→ **TASK DESCRIPTION**: Repeat all of the data precisely.

→ **DATASET CONTENT**:
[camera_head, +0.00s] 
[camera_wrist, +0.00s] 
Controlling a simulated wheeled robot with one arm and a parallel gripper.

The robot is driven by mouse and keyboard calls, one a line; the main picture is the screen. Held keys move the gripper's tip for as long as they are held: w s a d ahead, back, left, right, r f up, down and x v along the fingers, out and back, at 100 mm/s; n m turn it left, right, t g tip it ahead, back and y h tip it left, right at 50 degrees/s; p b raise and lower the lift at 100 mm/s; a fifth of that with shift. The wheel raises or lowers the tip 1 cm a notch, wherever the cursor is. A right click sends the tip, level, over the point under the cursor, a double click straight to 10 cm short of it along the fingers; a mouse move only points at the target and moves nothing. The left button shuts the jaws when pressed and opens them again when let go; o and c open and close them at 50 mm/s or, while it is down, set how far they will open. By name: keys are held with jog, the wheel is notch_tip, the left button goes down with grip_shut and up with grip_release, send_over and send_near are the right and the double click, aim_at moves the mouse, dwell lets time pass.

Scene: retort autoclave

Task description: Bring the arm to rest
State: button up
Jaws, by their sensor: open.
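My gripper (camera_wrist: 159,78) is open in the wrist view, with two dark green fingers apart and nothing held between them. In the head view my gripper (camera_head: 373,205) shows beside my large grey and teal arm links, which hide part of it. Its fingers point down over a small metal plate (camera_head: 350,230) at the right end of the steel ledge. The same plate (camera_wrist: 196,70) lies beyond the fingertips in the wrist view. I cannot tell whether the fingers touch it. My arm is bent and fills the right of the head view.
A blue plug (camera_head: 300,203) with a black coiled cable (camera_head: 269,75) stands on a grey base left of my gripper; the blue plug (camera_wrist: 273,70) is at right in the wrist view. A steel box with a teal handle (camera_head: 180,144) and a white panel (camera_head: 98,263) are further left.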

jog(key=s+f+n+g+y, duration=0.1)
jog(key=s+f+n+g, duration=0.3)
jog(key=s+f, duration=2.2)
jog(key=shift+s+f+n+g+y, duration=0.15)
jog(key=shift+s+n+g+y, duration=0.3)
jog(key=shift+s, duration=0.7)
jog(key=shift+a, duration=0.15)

→ **TASK SOLUTION**:
[camera_head, +0.00s] 
[camera_wrist, +0.00s] 
Controlling a simulated wheeled robot with one arm and a parallel gripper.

The robot is driven by mouse and keyboard calls, one a line; the main picture is the screen. Held keys move the gripper's tip for as long as they are held: w s a d ahead, back, left, right, r f up, down and x v along the fingers, out and back, at 100 mm/s; n m turn it left, right, t g tip it ahead, back and y h tip it left, right at 50 degrees/s; p b raise and lower the lift at 100 mm/s; a fifth of that with shift. The wheel raises or lowers the tip 1 cm a notch, wherever the cursor is. A right click sends the tip, level, over the point under the cursor, a double click straight to 10 cm short of it along the fingers; a mouse move only points at the target and moves nothing. The left button shuts the jaws when pressed and opens them again when let go; o and c open and close them at 50 mm/s or, while it is down, set how far they will open. By name: keys are held with jog, the wheel is notch_tip, the left button goes down with grip_shut and up with grip_release, send_over and send_near are the right and the double click, aim_at moves the mouse, dwell lets time pass.

Scene: retort autoclave

Task description: Bring the arm to rest
State: button up
Jaws, by their sensor: open.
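My gripper (camera_wrist: 159,78) is open in the wrist view, with two dark green fingers apart and nothing held between them. In the head view my gripper (camera_head: 373,205) shows beside my large grey and teal arm links, which hide part of it. Its fingers point down over a small metal plate (camera_head: 350,230) at the right end of the steel ledge. The same plate (camera_wrist: 196,70) lies beyond the fingertips in the wrist view. I cannot tell whether the fingers touch it. My arm is bent and fills the right of the head view.
A blue plug (camera_head: 300,203) with a black coiled cable (camera_head: 269,75) stands on a grey base left of my gripper; the blue plug (camera_wrist: 273,70) is at right in the wrist view. A steel box with a teal handle (camera_head: 180,144) and a white panel (camera_head: 98,263) are further left.

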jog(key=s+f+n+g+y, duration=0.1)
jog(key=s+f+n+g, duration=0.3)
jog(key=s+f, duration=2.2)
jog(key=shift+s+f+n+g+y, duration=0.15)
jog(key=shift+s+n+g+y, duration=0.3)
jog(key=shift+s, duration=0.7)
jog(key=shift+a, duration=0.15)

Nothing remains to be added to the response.